Erroneous mismatch in TensorRT serializations on JetPack 6 (L4T 36.4.0)

We have been running inference on models serialized by TensorRT on JP5 where a container on a Seeed Studio Jetson Orin NX Dev kit was used to run the TensorRT Quantization/Serialization process. We then deploy the model inside a container which runs on a Syslogic A4NX (also an Orin NX). However, replicating this procedure with JP6 on both the builder and the runner, we get the following error when we attempt to actually do inference on the runner:

[12/03/2025-14:16:36] [TRT] [E] IRuntime::deserializeCudaEngine: Error Code 1: Serialization (Serialization assertion safeVersionRead == kSAFE_SERIALIZATION_VERSION failed.Version tag does not match. Note: Current Version: 0, Serialized Engine Version: 239)
ERROR ❌ TensorRT model exported with a different version than 10.3.0

Here are the versions of libraries on the Builder:
Jetpack : 6
Base Image: nvcr.io/nvidia/l4t-cuda:12.6.11-runtime
Additional installed libraries in the container: libnvinfer10 libnvonnxparsers10 libnvinfer-plugin10 libcudnn9-cuda-12

relevant Python libraries : Python 3.12, TensorRT == 10.3.0

Here are the version on which the model is inferred:
Jetpack: 6
Base Image: dustynv/l4t-pytorch:r36.4.0
Relevant Python libraries: Python 3.12.8 , TensorRT == 10.3.0

Any reference of this error online tells us there is a TensorRT version mismatch.

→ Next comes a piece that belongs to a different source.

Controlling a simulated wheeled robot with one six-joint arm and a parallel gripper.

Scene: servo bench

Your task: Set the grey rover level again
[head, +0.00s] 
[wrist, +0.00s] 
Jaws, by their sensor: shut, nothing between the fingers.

But we are using the same package in both the machines as seen above.
Our thoughts:
The serialized engine version shows 239 which means it is the correct GPU (Orin) but the current shows 0 so maybe some libraries are not picked up properly.

We would really appreciate if you had any ideas on why this would be showing up as it does. If you do need any further information we are happy to provide those too.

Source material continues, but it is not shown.